■ TASK OBJECTIVE
From the data that follows, print exactly the lines starting at the one containing "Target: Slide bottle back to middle" and ending at the one containing "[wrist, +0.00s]"; include both of them and nothing more.
☆ ☆ ☆
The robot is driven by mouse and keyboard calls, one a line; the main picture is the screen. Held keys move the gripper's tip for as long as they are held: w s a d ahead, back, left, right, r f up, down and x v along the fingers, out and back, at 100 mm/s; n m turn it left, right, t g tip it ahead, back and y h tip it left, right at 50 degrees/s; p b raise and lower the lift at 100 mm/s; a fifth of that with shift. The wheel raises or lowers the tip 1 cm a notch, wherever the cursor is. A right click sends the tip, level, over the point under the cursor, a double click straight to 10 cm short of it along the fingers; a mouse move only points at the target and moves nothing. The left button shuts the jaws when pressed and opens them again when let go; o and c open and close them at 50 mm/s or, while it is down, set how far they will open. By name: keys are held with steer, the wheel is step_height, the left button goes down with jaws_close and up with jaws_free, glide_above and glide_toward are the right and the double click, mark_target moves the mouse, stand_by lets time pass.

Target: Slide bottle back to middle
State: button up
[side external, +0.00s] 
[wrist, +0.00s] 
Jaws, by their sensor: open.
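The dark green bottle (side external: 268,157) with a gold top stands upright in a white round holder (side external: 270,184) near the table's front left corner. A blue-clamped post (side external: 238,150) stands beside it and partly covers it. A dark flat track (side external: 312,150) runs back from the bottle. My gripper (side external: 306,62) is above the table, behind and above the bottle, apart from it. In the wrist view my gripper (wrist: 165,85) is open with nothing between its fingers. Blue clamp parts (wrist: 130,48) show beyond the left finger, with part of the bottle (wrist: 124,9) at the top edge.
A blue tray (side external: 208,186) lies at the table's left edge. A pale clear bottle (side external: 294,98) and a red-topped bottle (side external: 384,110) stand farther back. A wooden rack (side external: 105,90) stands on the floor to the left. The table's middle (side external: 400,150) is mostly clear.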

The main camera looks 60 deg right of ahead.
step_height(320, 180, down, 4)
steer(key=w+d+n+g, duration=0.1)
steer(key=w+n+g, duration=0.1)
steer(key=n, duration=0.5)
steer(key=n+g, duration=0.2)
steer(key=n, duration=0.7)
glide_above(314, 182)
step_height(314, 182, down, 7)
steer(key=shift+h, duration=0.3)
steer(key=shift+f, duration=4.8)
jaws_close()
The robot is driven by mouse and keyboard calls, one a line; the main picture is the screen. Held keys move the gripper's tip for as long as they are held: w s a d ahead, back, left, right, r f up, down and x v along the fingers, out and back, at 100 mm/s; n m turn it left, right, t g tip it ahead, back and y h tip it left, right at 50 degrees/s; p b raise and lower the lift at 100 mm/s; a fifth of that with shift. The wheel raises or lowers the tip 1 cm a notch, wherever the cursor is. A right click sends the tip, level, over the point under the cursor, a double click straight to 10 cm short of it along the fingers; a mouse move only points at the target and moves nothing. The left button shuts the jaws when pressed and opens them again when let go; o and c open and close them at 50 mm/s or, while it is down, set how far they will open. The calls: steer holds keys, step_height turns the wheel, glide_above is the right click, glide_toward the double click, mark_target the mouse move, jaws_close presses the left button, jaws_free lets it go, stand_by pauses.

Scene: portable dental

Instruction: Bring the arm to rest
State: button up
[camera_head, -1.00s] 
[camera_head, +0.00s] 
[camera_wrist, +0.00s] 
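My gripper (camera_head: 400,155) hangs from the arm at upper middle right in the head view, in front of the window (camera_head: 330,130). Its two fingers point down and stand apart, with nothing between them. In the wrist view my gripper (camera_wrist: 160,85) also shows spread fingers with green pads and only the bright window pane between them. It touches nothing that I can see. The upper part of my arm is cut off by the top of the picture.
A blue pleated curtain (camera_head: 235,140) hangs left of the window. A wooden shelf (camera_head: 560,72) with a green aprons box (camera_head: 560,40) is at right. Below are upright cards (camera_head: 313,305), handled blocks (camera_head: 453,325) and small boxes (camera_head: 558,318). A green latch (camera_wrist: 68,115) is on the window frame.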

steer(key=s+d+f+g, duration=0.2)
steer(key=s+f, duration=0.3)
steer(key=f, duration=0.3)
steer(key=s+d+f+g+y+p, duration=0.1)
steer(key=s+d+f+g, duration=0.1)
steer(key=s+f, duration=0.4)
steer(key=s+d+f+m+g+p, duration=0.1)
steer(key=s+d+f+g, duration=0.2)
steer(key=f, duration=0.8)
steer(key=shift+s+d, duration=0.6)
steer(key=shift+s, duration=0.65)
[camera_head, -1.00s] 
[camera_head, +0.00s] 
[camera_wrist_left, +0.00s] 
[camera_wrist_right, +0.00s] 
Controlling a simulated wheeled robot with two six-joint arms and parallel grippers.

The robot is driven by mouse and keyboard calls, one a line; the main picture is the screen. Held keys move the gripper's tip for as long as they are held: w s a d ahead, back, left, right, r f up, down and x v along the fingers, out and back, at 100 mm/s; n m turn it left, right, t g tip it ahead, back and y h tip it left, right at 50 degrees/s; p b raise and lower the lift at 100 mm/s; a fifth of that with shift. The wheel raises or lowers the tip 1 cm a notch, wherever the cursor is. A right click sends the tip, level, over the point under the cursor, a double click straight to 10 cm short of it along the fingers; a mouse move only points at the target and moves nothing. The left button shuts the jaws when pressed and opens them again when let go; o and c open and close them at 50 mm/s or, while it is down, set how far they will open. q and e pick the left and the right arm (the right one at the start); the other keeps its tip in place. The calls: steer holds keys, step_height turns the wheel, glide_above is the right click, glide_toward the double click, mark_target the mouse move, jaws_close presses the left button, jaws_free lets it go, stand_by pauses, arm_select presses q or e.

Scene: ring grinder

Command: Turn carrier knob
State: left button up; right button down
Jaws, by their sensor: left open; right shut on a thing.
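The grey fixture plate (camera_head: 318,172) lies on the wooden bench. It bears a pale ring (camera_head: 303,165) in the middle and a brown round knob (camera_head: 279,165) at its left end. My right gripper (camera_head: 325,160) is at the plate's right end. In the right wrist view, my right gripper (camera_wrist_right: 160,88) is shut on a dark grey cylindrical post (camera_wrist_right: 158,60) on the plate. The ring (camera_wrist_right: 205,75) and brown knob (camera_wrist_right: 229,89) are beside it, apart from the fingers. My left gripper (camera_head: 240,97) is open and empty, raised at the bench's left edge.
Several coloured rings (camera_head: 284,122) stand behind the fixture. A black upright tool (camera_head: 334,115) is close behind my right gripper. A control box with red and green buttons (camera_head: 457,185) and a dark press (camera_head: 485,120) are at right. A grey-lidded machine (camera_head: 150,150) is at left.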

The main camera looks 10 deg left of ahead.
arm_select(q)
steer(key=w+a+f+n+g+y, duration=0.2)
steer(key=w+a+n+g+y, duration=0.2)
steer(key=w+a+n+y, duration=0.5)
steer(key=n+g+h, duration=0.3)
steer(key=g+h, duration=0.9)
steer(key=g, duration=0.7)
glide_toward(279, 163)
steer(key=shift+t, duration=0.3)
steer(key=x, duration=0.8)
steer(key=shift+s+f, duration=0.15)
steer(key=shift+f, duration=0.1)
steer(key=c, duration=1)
☆ ☆ ☆
■ TASK RESPONSE
Target: Slide bottle back to middle
State: button up
[side external, +0.00s] 
[wrist, +0.00s] 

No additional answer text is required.